[Robot episode rows]
## START

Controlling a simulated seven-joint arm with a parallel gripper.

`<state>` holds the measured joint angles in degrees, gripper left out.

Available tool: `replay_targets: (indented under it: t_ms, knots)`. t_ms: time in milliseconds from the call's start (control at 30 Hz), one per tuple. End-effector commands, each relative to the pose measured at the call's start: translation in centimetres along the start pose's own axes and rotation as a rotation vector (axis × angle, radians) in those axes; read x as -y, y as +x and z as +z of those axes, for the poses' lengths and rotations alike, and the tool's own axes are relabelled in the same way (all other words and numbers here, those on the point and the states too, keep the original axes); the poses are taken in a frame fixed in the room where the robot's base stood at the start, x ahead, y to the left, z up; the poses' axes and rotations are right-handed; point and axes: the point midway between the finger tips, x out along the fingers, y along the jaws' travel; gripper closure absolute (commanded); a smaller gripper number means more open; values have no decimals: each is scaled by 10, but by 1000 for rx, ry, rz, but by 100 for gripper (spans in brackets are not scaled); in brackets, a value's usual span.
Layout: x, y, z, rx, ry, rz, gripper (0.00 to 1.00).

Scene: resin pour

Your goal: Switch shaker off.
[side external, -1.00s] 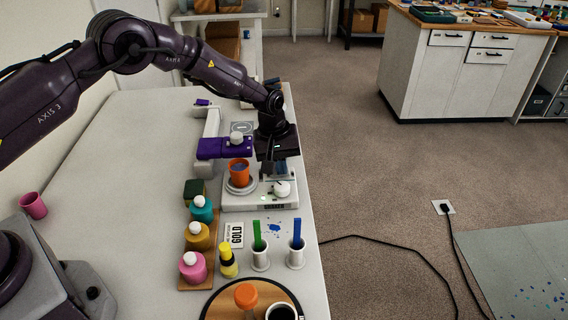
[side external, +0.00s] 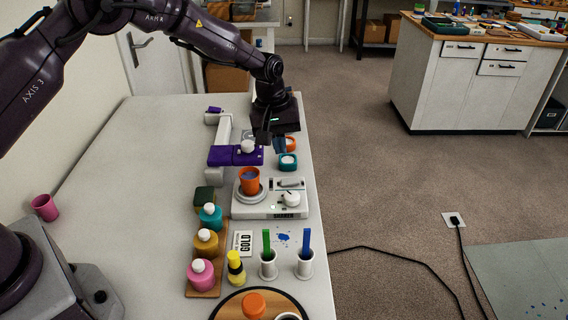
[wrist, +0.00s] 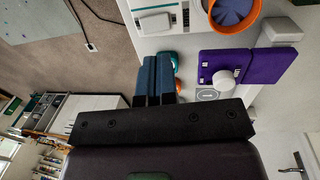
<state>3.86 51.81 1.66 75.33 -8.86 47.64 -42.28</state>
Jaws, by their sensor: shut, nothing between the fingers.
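The shaker is a white box (side external: 267,211) with a round platform on its left, a white round knob (side external: 291,198) on its right and a small green light on its front. An orange cup (side external: 250,182) with bluish contents stands on the platform. In the wrist view, part of the shaker (wrist: 152,22) and the orange cup (wrist: 236,22) show at the top edge. My gripper (side external: 279,146) is shut and empty, above the table behind the shaker and apart from it. Its blue fingers (wrist: 156,64) lie together in the wrist view.
A purple device with a white knob (side external: 247,146) stands behind the shaker. Teal (side external: 288,161) and orange (side external: 291,143) jars sit near my fingers. Bottles on a wooden strip and two white holders (side external: 268,266) with green and blue sticks stand in front.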

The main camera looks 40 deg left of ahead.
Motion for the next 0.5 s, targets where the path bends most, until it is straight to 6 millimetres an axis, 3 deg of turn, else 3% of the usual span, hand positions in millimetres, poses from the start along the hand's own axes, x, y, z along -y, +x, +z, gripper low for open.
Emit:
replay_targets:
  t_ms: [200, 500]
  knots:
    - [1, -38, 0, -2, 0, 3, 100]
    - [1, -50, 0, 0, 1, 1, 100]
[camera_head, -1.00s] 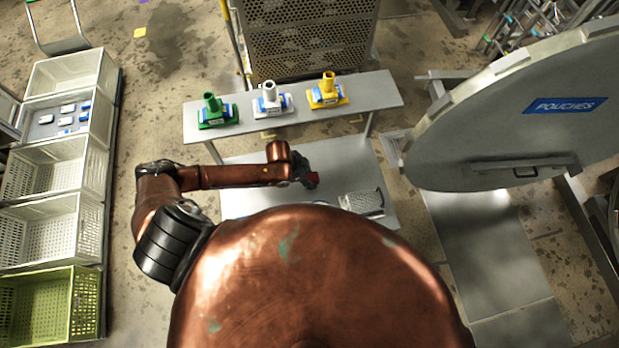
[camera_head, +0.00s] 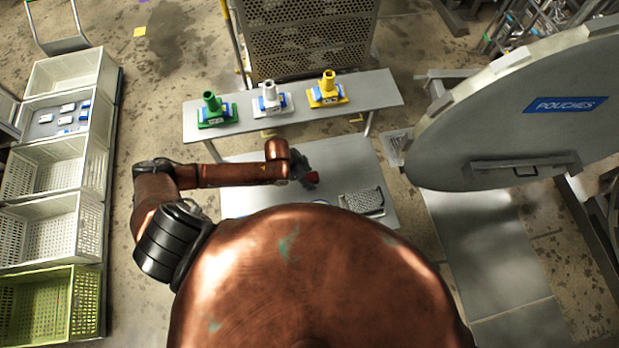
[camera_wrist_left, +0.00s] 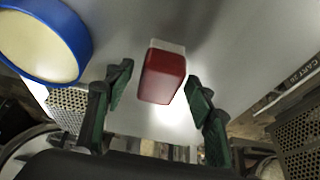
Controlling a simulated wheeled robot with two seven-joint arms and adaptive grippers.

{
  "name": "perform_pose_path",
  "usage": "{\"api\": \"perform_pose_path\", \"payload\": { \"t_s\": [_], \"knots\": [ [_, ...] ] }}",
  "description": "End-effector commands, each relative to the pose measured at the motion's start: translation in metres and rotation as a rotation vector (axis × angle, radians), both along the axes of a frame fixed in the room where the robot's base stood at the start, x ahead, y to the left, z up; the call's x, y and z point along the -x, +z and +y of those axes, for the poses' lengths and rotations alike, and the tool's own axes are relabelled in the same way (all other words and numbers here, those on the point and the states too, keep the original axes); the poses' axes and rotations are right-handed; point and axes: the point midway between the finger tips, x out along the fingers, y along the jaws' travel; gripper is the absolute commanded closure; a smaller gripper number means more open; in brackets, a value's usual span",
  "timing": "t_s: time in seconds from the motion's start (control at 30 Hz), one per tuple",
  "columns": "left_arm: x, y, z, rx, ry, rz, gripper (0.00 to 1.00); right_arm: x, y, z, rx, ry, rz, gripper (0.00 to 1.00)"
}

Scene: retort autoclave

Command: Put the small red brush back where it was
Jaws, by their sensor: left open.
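The small red brush (camera_wrist_left: 162,75), a red block with a pale strip at its far end, shows in the left wrist view above or on a grey surface. It lies between the dark green fingers of my left gripper (camera_wrist_left: 158,82), which is open, with gaps on both sides. In the head view my left gripper (camera_head: 303,166) is over the lower grey table (camera_head: 350,160), with the red brush (camera_head: 312,177) at its fingertips. I cannot tell whether the brush touches the table. My right gripper is not in view.
A perforated metal tray (camera_head: 362,202) lies on the table's right. A blue-rimmed round item (camera_wrist_left: 40,45) is beside the left finger. Green (camera_head: 210,112), white (camera_head: 270,100) and yellow (camera_head: 327,90) tools stand on the raised shelf. The large round door (camera_head: 520,110) is at right.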

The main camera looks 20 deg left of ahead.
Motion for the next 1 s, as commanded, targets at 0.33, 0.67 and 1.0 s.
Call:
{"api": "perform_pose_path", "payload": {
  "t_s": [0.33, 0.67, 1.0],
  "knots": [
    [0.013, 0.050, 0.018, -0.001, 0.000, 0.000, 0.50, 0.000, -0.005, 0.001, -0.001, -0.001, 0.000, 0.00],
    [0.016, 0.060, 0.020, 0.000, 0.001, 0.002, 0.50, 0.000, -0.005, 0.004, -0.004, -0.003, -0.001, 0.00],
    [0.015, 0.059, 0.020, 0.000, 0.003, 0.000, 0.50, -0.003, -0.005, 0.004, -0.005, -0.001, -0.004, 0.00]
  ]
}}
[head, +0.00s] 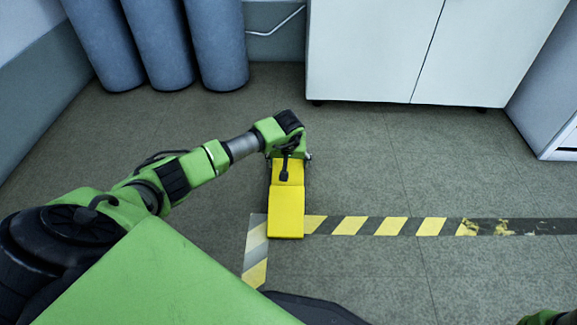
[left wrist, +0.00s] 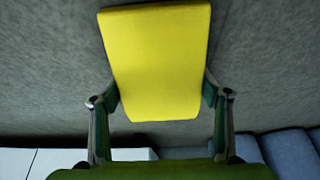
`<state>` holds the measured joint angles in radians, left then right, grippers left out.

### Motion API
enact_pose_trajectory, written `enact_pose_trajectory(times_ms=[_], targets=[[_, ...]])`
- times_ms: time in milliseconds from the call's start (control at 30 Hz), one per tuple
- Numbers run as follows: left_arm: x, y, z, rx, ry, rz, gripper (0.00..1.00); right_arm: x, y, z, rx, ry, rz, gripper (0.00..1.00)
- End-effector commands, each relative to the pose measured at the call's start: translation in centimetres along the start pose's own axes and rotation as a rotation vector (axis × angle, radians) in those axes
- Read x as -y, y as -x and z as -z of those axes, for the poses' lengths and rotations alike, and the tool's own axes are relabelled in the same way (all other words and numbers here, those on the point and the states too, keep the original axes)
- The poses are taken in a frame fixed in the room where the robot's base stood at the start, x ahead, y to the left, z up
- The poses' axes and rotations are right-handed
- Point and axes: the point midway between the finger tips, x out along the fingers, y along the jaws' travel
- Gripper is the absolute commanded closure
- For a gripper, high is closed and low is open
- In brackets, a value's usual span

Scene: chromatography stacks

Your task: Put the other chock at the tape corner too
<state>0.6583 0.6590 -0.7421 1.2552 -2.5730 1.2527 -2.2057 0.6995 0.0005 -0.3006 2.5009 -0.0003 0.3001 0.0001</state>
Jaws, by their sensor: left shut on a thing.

## END

* AIM *
Above are some records. Report the number of their lines that include "taken", and add nothing else.

* ANSWER TO THE EXERCISE *
2